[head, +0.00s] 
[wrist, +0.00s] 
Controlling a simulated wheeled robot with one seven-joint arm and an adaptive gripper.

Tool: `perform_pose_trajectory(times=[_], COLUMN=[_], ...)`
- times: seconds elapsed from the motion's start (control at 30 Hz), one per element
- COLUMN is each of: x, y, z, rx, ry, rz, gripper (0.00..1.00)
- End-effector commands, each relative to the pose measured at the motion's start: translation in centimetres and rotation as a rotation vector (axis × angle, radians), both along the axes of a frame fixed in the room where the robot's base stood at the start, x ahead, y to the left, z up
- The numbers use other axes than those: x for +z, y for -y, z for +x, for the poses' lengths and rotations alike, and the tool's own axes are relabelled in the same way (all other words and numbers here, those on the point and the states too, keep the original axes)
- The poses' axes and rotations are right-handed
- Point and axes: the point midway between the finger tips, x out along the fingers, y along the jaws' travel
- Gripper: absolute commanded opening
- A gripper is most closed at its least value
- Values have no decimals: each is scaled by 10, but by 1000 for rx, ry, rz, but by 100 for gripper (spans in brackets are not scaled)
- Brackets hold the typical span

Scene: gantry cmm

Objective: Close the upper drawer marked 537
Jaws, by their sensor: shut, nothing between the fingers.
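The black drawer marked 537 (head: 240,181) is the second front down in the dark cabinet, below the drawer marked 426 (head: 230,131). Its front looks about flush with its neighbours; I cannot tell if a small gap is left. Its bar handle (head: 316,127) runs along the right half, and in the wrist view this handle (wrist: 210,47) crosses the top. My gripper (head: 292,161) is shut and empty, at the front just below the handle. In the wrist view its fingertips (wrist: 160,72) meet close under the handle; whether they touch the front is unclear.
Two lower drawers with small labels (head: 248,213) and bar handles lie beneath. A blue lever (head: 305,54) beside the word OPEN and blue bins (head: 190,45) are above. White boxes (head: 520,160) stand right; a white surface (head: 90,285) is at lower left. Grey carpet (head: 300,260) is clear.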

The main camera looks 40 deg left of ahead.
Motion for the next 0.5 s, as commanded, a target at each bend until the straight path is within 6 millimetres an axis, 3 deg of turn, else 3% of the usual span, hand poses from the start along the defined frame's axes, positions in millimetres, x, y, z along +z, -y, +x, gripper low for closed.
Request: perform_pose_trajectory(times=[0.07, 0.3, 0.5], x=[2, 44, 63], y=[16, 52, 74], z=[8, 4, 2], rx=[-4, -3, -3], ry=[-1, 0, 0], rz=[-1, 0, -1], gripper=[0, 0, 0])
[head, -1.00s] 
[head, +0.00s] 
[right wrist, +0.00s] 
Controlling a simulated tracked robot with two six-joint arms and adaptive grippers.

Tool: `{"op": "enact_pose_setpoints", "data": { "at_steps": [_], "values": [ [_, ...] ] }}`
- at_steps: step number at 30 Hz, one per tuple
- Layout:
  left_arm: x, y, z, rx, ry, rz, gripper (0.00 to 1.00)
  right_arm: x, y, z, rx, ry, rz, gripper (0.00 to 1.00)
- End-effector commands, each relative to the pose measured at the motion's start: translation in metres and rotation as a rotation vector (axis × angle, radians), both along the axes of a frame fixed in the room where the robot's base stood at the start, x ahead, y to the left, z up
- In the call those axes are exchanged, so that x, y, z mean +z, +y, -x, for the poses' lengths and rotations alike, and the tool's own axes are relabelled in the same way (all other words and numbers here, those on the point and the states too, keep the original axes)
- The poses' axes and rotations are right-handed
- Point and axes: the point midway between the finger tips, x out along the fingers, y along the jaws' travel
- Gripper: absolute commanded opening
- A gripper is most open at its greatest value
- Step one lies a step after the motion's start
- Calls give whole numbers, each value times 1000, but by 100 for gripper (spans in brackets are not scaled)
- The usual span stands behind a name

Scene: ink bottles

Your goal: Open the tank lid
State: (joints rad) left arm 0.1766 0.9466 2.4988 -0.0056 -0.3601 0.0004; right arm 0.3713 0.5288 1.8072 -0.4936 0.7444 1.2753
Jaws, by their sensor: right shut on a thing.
━━━━━━━━━━━━━━━━━━━━━━━━━━━━━━
Repeat all of the entries exactly.

[head, +0.00s] 
[wrist, +0.00s] 
Controlling a simulated wheeled robot with one seven-joint arm and an adaptive gripper.

Tool: `perform_pose_trajectory(times=[_], COLUMN=[_], ...)`
- times: seconds elapsed from the motion's start (control at 30 Hz), one per element
- COLUMN is each of: x, y, z, rx, ry, rz, gripper (0.00..1.00)
- End-effector commands, each relative to the pose measured at the motion's start: translation in centimetres and rotation as a rotation vector (axis × angle, radians), both along the axes of a frame fixed in the room where the robot's base stood at the start, x ahead, y to the left, z up
- The numbers use other axes than those: x for +z, y for -y, z for +x, for the poses' lengths and rotations alike, and the tool's own axes are relabelled in the same way (all other words and numbers here, those on the point and the states too, keep the original axes)
- The poses' axes and rotations are right-handed
- Point and axes: the point midway between the finger tips, x out along the fingers, y along the jaws' travel
- Gripper: absolute commanded opening
- A gripper is most closed at its least value
- Values have no decimals: each is scaled by 10, but by 1000 for rx, ry, rz, but by 100 for gripper (spans in brackets are not scaled)
- Brackets hold the typical span

Scene: gantry cmm

Objective: Close the upper drawer marked 537
Jaws, by their sensor: shut, nothing between the fingers.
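The black drawer marked 537 (head: 240,181) is the second front down in the dark cabinet, below the drawer marked 426 (head: 230,131). Its front looks about flush with its neighbours; I cannot tell if a small gap is left. Its bar handle (head: 316,127) runs along the right half, and in the wrist view this handle (wrist: 210,47) crosses the top. My gripper (head: 292,161) is shut and empty, at the front just below the handle. In the wrist view its fingertips (wrist: 160,72) meet close under the handle; whether they touch the front is unclear.
Two lower drawers with small labels (head: 248,213) and bar handles lie beneath. A blue lever (head: 305,54) beside the word OPEN and blue bins (head: 190,45) are above. White boxes (head: 520,160) stand right; a white surface (head: 90,285) is at lower left. Grey carpet (head: 300,260) is clear.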

The main camera looks 40 deg left of ahead.
Motion for the next 0.5 s, as commanded, a target at each bend until the straight path is within 6 millimetres an axis, 3 deg of turn, else 3% of the usual span, hand poses from the start along the defined frame's axes, positions in millimetres, x, y, z along +z, -y, +x, gripper low for closed.
Request: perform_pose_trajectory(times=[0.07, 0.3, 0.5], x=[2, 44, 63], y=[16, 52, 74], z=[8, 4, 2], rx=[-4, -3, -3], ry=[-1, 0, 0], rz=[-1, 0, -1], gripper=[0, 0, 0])
[head, -1.00s] 
[head, +0.00s] 
[right wrist, +0.00s] 
Controlling a simulated tracked robot with two six-joint arms and adaptive grippers.

Tool: `{"op": "enact_pose_setpoints", "data": { "at_steps": [_], "values": [ [_, ...] ] }}`
- at_steps: step number at 30 Hz, one per tuple
- Layout:
  left_arm: x, y, z, rx, ry, rz, gripper (0.00 to 1.00)
  right_arm: x, y, z, rx, ry, rz, gripper (0.00 to 1.00)
- End-effector commands, each relative to the pose measured at the motion's start: translation in metres and rotation as a rotation vector (axis × angle, radians), both along the axes of a frame fixed in the room where the robot's base stood at the start, x ahead, y to the left, z up
- In the call those axes are exchanged, so that x, y, z mean +z, +y, -x, for the poses' lengths and rotations alike, and the tool's own axes are relabelled in the same way (all other words and numbers here, those on the point and the states too, keep the original axes)
- The poses' axes and rotations are right-handed
- Point and axes: the point midway between the finger tips, x out along the fingers, y along the jaws' travel
- Gripper: absolute commanded opening
- A gripper is most open at its greatest value
- Step one lies a step after the motion's start
- Calls give whole numbers, each value times 1000, but by 100 for gripper (spans in brackets are not scaled)
- The usual span stands behind a name

Scene: ink bottles

Your goal: Open the tank lid
State: (joints rad) left arm 0.1766 0.9466 2.4988 -0.0056 -0.3601 0.0004; right arm 0.3713 0.5288 1.8072 -0.4936 0.7444 1.2753
Jaws, by their sensor: right shut on a thing.

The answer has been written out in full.